┌──

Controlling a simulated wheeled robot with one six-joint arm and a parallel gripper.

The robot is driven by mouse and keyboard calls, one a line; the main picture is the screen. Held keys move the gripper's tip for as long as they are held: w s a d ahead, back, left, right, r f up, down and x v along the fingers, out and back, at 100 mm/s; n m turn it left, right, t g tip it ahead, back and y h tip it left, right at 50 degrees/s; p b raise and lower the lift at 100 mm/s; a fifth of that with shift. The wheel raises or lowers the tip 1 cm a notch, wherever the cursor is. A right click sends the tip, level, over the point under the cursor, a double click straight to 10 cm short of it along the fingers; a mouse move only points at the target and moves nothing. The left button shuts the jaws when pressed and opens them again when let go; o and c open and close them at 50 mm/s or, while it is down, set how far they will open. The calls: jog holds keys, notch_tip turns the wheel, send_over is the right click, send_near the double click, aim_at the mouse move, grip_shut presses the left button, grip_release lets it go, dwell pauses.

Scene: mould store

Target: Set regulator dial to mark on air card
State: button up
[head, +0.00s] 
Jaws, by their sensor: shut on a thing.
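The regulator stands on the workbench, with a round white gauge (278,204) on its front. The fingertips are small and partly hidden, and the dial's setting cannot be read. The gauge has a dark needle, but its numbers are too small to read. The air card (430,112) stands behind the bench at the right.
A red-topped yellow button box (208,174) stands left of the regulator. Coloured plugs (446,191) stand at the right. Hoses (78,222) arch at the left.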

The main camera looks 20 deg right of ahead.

└──

§ **What you are asked to do**
Return each line of the data exactly as written above.

§ **Written response**
Controlling a simulated wheeled robot with one six-joint arm and a parallel gripper.

The robot is driven by mouse and keyboard calls, one a line; the main picture is the screen. Held keys move the gripper's tip for as long as they are held: w s a d ahead, back, left, right, r f up, down and x v along the fingers, out and back, at 100 mm/s; n m turn it left, right, t g tip it ahead, back and y h tip it left, right at 50 degrees/s; p b raise and lower the lift at 100 mm/s; a fifth of that with shift. The wheel raises or lowers the tip 1 cm a notch, wherever the cursor is. A right click sends the tip, level, over the point under the cursor, a double click straight to 10 cm short of it along the fingers; a mouse move only points at the target and moves nothing. The left button shuts the jaws when pressed and opens them again when let go; o and c open and close them at 50 mm/s or, while it is down, set how far they will open. The calls: jog holds keys, notch_tip turns the wheel, send_over is the right click, send_near the double click, aim_at the mouse move, grip_shut presses the left button, grip_release lets it go, dwell pauses.

Scene: mould store

Target: Set regulator dial to mark on air card
State: button up
[head, +0.00s] 
Jaws, by their sensor: shut on a thing.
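The regulator stands on the workbench, with a round white gauge (278,204) on its front. The fingertips are small and partly hidden, and the dial's setting cannot be read. The gauge has a dark needle, but its numbers are too small to read. The air card (430,112) stands behind the bench at the right.
A red-topped yellow button box (208,174) stands left of the regulator. Coloured plugs (446,191) stand at the right. Hoses (78,222) arch at the left.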

The main camera looks 20 deg right of ahead.

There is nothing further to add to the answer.